#### MATERIAL
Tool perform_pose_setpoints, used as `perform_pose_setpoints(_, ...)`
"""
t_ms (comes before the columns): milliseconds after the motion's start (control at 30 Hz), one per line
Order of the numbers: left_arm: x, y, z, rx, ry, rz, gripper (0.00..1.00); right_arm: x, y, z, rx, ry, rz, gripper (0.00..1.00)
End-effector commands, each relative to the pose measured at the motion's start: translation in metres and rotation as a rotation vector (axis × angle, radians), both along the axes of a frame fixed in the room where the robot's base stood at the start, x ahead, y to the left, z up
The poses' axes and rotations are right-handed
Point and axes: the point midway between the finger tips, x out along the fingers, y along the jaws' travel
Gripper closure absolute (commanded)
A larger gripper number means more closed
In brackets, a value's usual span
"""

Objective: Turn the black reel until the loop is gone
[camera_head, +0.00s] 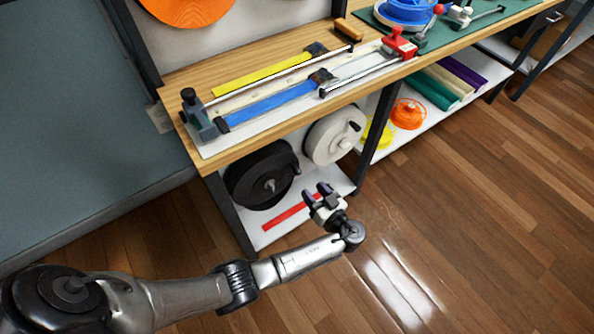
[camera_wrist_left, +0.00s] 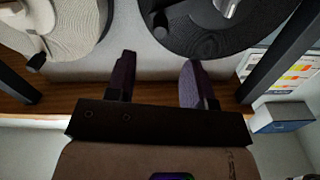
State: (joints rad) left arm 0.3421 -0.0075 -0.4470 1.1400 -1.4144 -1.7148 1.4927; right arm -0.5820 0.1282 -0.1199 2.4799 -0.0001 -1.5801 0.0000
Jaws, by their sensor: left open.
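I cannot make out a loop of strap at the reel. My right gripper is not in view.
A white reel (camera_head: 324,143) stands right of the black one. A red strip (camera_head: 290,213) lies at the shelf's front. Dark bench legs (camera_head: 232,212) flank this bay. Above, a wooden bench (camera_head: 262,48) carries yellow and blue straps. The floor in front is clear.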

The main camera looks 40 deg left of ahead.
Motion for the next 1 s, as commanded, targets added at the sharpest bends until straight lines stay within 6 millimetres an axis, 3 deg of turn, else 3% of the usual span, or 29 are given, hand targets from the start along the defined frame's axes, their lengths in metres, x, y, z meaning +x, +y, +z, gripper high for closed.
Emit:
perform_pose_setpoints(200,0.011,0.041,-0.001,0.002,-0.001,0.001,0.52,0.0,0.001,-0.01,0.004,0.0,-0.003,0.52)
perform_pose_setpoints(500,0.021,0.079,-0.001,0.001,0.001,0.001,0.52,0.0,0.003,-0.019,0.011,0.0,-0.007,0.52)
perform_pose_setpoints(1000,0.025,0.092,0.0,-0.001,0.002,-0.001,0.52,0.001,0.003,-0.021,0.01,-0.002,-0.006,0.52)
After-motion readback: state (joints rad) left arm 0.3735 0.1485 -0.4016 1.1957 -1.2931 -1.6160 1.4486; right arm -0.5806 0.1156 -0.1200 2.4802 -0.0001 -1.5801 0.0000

#### PROBLEM
Please print exactly what appears from the first line of the data through the line with "Order of the", including both of those lines and nothing past them.

#### TASK OUTPUT
Tool perform_pose_setpoints, used as `perform_pose_setpoints(_, ...)`
"""
t_ms (comes before the columns): milliseconds after the motion's start (control at 30 Hz), one per line
Order of the numbers: left_arm: x, y, z, rx, ry, rz, gripper (0.00..1.00); right_arm: x, y, z, rx, ry, rz, gripper (0.00..1.00)

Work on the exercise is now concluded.